Sedikit Pendapat Untuk Pidato Presiden Joko Widodo Dalam Acara Penyerahan DIPA TA 2018

Entah kenapa jadi ada ide buat nulis lagi walaupun peristiwanya sudah beberapa minggu yang lalu, tapi baru sempat ditulis sekarang. Awal mulanya karena rekan diruangan ada yang lagi ngobrolin pidatonya Presiden Joko Widodo saat acara penyerahan Daftar Isian Pelaksanaan Anggaran (DIPA) pada tanggal 6 Desember 2017 di Istana Kepresidenan Bogor. Sebelumnya saya sudah sempat lihat video itu, tapi jadi semakin penasaran mau menggali lebih dalam khususnya saat Pak Jokowi menyampaikan butir terkait dengan efisiensi. Pak Jokowi kurang-lebih mengatakan seperti ini, “efisiensi perlu dilakukan pada belanja operasional, honorarium, perjalanan dinas, rapat, dan lain sebagainya. Teliti saat pertama kali menyusun RKA-K/L. Setiap kegiatan terdiri dari tahap persiapan, pelaksanaan, dan pelaporan, dan kegiatan intinya adalah pada tahap pelaksanaan, sedangkan yang terjadi di K/L adalah anggaran lebih besar di tahap persiapan atau dapat dikatakan bahwa belanja pendukung lebih dominan dibandingkan belanja intinya. Contohnya adalah pemulangan TKI dengan anggaran Rp3 miliar, biaya pemulangan sebesar Rp500 juta, sedangkan sisanya sebesar Rp2,5 miliar digunakan untuk kegiatan rapat dalam kantor, rapat koordinasi, perjalan dinas, keperluan ATK, dan lain sebagainya.”

Berdasarkan pernyataan beliau, muncul penasaran dibenak saya, apakah memang demikian kondisi yang terjadi pada Kementerian/Lembaga di negeri ini. Kalau pun memang demikian, apa yang harus dilakukan?????

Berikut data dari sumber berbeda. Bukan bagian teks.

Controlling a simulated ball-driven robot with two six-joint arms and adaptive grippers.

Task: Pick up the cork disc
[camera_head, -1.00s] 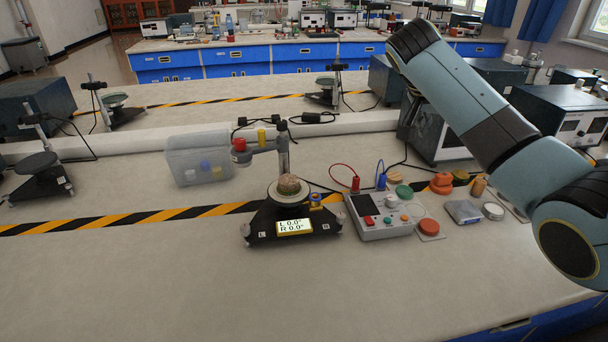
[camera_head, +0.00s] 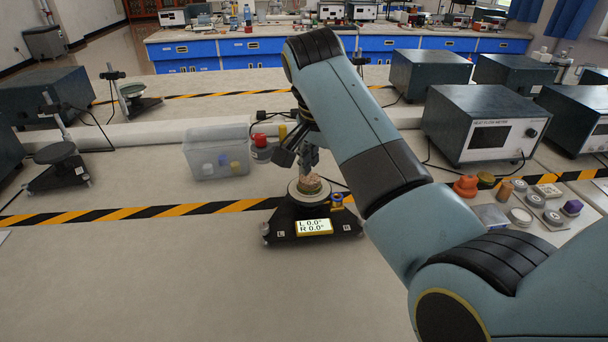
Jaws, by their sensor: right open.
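A small brown, speckled, cork-like piece (camera_head: 312,183) sits on the round pale plate (camera_head: 294,192) of a black stand (camera_head: 282,228) with a lit display; I take it for the cork disc. My right gripper (camera_head: 309,168) points down just above the piece, at the back of the plate. It is open, and its fingers are small and dark in the view. I cannot tell whether a fingertip touches the piece. My right arm reaches in from the lower right and hides part of the bench. My left gripper is not in view.
A clear plastic bin (camera_head: 214,155) with small jars stands behind left of the stand. A grey instrument box (camera_head: 480,125) stands at the right, with small coloured discs and an orange knob-like piece (camera_head: 466,187) before it. The bench front left is clear.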

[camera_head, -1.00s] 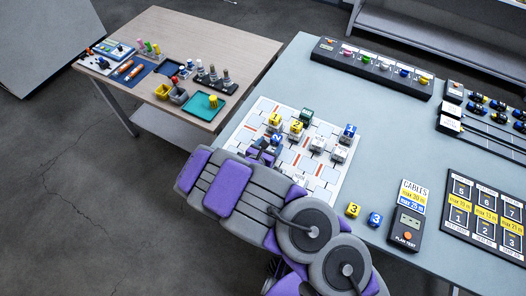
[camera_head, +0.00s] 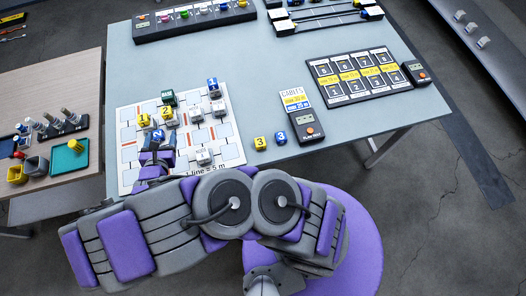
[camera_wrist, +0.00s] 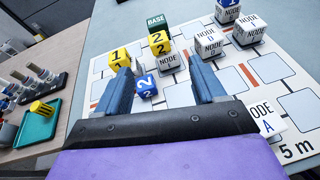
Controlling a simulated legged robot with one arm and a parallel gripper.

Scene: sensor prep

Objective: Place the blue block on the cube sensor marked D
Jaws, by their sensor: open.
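In the wrist view a blue block (camera_wrist: 146,86) marked 2 lies between the fingers of my open gripper (camera_wrist: 158,68). I cannot tell whether the fingers touch it. It also shows in the head view (camera_head: 158,137), just beyond my gripper (camera_head: 152,160). A white cube that seems marked D (camera_wrist: 208,42) stands ahead and right, with a bare top. Another blue block (camera_wrist: 228,8) marked 1 sits on a white cube farther back. A third blue block (camera_head: 281,138), marked 3, lies on the table right of the board.
The white grid board (camera_head: 128,180) carries a yellow block 1 (camera_wrist: 119,58), a yellow block 2 (camera_wrist: 158,42) on a white cube, a green BASE block (camera_wrist: 156,21) and node A (camera_wrist: 266,116). A cable meter (camera_head: 303,115) stands to the right.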

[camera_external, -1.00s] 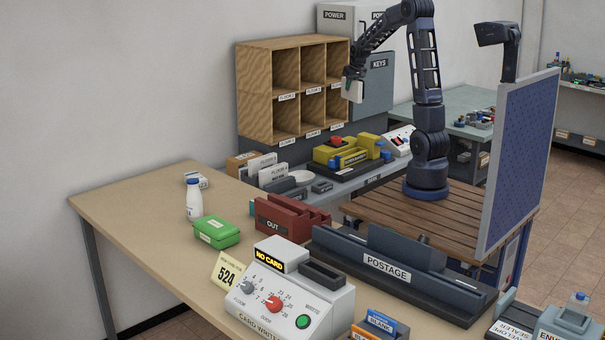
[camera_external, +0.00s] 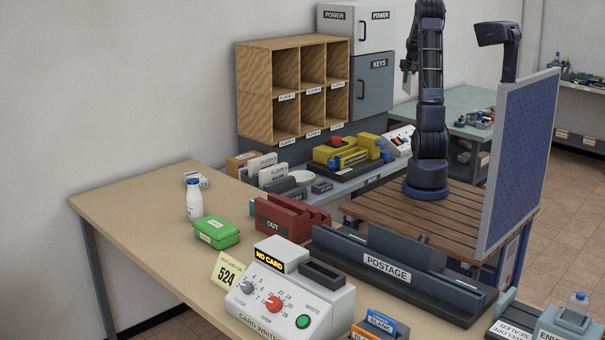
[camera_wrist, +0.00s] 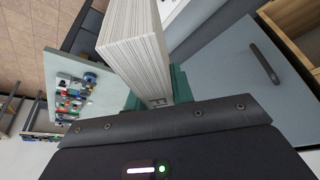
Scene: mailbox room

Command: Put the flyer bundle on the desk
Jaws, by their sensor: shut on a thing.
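The flyer bundle (camera_wrist: 135,45) is a thick white stack of paper sheets. It fills the upper middle of the wrist view. My gripper (camera_wrist: 157,95) is shut on it, with a green finger on each side. In the external view my gripper (camera_external: 407,72) is raised just right of the grey cabinet, partly behind my arm, and the bundle cannot be made out clearly. A desk with a tan top (camera_external: 135,205) stands in the left foreground, well below and away from my gripper.
Wooden pigeonholes (camera_external: 262,45) and the grey KEYS cabinet (camera_external: 371,85) stand at the wall. A green-grey table (camera_external: 455,98) with small items is at the back right. The tan top holds a bottle (camera_external: 194,200), green box (camera_external: 216,233) and card writer (camera_external: 290,300); its left part is clear.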

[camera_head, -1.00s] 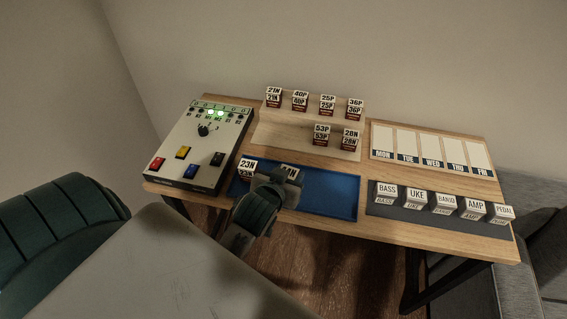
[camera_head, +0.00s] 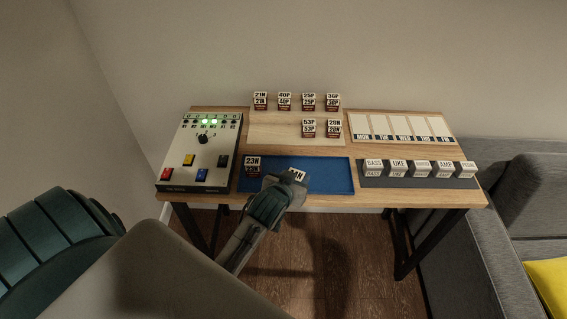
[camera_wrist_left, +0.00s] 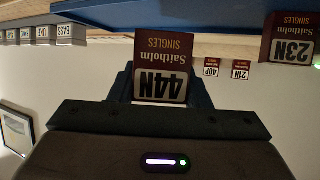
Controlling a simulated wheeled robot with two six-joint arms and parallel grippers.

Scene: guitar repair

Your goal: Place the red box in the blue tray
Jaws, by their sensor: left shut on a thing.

Saya mencoba menggali dengan data yang dimiliki oleh Direktorat Jenderal Anggaran, dalam menghasilkan suatu output berupa barang atau jasa, maka diperlukan biaya komponen yang sifatnya utama dan pendukung. Sebelum menunjukan data yang ada, saya akan sedikit menyampaikan mengenai definisi komponen utama dan komponen pendukung sesuai dengan PMK Nomor 94 Tahun 2017 tentang Petunjuk Penyusunan dan Penelaahan RKA-K/L dan Pengesahan DIPA.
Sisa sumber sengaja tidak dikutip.